We also obliterated two whole countries, and even nearly a decade later, Iraq has, what, 50% unemployment? Sporadic electricity in the capital? Less material damage, maybe, but I'd say equivalent devastation in many ways. I'd say less material damage because our opponents were so completely overmatched - the same way I could take down a little kid intent on attacking me without hurting them very much - thanks to the difference in size and strength. It's a lot tougher when the person (or nation) who is attacking is more of a match, and it takes longer for one side to be ground down to surrender.

I'm not sure, though, that we can chalk it up to restraint.

Restraint would be working jointly to arrest the people involved in the attack and try them in international court or something...and certainly not invading Iraq.

Paul L said...

Like you, I was fearing the worst, and was surprised that our national response was as "limited" as it was. It could certainly have been worse.

I think I resent most the mindless macho jingoism that people keep repeating, starting with the idea that "we are at war." The better, more-moral way of proceeding would have been to treat the events September 11 as crimes; but then, of course, the nine-year-olds in the previous Administration would have had no excuse to swagger and to bully the rest of the world.

People seem to equate bullying with strength, and real strength (the kind that doesn't need to swing its weight around) with weakness.

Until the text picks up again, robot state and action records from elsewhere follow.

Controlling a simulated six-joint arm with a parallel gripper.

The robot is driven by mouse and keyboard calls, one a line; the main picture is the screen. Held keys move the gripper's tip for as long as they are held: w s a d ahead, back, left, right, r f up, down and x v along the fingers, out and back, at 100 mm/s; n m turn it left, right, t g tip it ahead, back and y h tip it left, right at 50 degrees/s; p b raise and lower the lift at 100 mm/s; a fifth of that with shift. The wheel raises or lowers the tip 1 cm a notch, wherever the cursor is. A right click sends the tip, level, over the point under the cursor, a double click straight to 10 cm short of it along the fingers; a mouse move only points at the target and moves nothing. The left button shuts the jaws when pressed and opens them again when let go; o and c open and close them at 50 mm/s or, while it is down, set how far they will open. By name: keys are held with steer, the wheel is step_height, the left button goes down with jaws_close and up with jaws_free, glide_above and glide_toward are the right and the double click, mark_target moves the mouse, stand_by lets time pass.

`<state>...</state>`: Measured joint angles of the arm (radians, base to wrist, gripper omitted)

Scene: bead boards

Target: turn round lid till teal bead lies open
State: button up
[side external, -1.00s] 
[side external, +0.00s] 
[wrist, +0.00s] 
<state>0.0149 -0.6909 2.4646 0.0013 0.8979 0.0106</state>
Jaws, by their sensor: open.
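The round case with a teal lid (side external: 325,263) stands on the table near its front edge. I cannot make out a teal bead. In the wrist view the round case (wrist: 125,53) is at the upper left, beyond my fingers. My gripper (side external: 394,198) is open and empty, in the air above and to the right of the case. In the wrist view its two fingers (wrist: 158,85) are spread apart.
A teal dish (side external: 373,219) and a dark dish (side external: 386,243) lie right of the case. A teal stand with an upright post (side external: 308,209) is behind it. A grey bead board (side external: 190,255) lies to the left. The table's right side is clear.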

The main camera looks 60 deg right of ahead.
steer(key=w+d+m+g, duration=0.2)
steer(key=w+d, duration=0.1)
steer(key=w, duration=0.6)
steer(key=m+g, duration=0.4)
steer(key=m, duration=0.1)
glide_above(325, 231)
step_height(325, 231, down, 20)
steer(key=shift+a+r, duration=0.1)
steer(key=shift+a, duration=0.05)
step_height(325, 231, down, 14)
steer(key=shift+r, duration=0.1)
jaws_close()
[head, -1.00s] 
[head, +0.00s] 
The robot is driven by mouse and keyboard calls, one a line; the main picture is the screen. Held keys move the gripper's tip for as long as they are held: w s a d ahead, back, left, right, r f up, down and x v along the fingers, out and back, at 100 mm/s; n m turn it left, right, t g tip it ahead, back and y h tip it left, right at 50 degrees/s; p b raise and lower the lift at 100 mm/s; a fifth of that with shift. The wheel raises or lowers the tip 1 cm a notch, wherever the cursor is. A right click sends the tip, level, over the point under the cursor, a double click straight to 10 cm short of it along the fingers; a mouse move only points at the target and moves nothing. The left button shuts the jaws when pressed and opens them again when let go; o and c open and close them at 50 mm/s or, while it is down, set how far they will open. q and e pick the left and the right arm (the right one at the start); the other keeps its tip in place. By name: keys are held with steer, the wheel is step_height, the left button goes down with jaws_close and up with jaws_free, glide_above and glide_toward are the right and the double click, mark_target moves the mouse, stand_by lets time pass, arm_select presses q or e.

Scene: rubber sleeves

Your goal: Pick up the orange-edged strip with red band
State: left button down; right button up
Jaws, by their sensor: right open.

What I find particularly disturbing is the number of Christians who think this way. "Pray for your enemies" seems to be entirely lacking from their mental landscape, as though the New Testament didn't even exist.

Doug Hagler said...

For me, as a Christian, this is part of why the Gospel is so important - that God, the sovereign, demonstrates that sovereignty most decisively by becoming infinitely vulnerable, by identifying with the poor and the outcast and the helpless, and by suffering humiliation, torture and death without the slightest bit of retaliation.

This is another kind of strength entirely from way we as a country are "strong".